§ **DATA SECTION**
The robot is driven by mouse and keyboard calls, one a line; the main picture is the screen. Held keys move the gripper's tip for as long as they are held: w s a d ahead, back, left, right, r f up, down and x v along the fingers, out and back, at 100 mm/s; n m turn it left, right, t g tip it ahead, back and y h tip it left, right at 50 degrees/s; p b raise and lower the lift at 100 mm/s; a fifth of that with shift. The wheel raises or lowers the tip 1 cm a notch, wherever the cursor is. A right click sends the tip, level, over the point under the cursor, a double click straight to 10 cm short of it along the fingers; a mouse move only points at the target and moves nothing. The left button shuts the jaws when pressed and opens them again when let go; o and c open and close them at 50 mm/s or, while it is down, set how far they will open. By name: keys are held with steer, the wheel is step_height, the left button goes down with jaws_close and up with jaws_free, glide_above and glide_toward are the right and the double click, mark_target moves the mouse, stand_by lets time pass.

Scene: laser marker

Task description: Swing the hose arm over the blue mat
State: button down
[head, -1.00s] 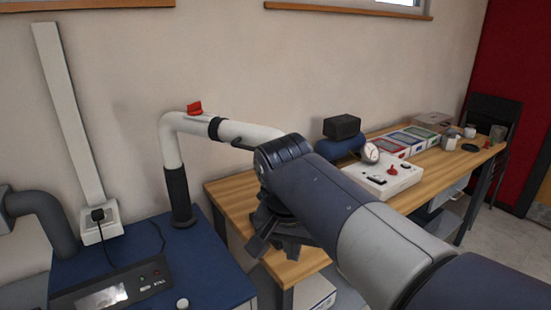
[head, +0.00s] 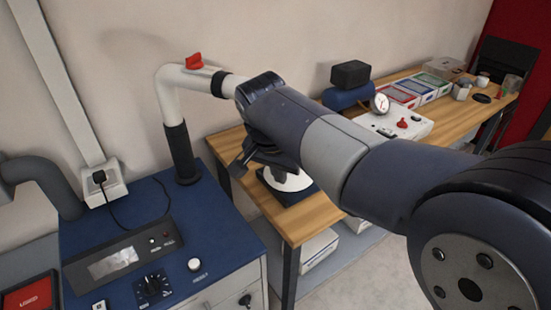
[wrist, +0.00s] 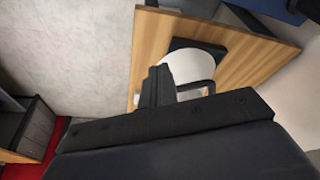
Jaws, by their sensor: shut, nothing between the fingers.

§ **REQUEST**
Copy, exactly and exclusively, the lines beginning with the one that contains "Task description: Swing" and ending with the last line of the listing; pictures are to be omitted.

§ **SOLUTION TO THE EXERCISE**
Task description: Swing the hose arm over the blue mat
State: button down
[head, -1.00s] 
[head, +0.00s] 
[wrist, +0.00s] 
Jaws, by their sensor: shut, nothing between the fingers.

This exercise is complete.